Un levier d’influence pour Brazzaville et Alger
La subtilité de l’opération tient à son double dividende. Pour le Congo, former en externe un vivier d’ingénieurs limite la fuite des talents et épaissit un tissu de relations personnelles qui, demain, fluidifiera la diplomatie pétrolière. Pour l’Algérie, exporter son modèle académique renforce son leadership régional à un moment où la concurrence marocaine et les appétits du Golfe s’aiguisent.
À Washington comme à Bruxelles, l’initiative est scrutée : elle illustre la capacité de deux compagnies publiques africaines à construire un partenariat « sans tutelle », selon le mot d’un diplomate de l’Union africaine. Reste à vérifier la pérennité financière du dispositif, et la faculté des jeunes diplômés à trouver, au Congo, des projets à la hauteur de leurs nouvelles compétences.
Cap sur 2028 : entre réalisme budgétaire et ambition panafricaine
Les premiers ingénieurs issus du programme fouleront le sol congolais à l’horizon 2028. Leur intégration au sein des équipes chargées de l’extension du gisement de Kouakouala 2 constituera un indicateur concret de succès. À l’échelle macroéconomique, le ministère congolais des Finances table sur un gain de 0,3 % du PIB lié à la réduction des prestations étrangères de services techniques.

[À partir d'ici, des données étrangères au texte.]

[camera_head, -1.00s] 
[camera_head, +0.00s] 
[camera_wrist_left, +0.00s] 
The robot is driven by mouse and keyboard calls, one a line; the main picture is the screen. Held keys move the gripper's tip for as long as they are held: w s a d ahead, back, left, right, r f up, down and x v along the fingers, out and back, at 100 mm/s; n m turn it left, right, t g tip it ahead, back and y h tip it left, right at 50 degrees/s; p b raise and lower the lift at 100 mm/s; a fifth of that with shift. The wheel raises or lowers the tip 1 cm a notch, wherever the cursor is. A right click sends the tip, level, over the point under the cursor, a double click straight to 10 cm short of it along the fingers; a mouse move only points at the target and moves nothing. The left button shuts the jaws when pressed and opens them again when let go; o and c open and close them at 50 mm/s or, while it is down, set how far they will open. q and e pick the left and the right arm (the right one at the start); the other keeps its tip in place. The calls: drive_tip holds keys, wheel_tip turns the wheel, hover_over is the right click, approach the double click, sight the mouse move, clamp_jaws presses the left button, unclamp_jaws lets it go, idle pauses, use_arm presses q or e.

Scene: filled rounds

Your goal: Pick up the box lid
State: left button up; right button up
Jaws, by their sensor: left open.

Au-delà des chiffres, la convention SNPC-Institut algérien de pétrole incarne une narration africaine de la transition énergétique : celle d’États producteurs qui embrassent le pragmatisme, investissent dans la connaissance et revendiquent le droit de négocier d’égal à égal avec les marchés mondiaux. Sous le soleil d’Oran, c’est peut-être un nouveau chapitre de l’autonomie stratégique continentale qui vient de s’écrire.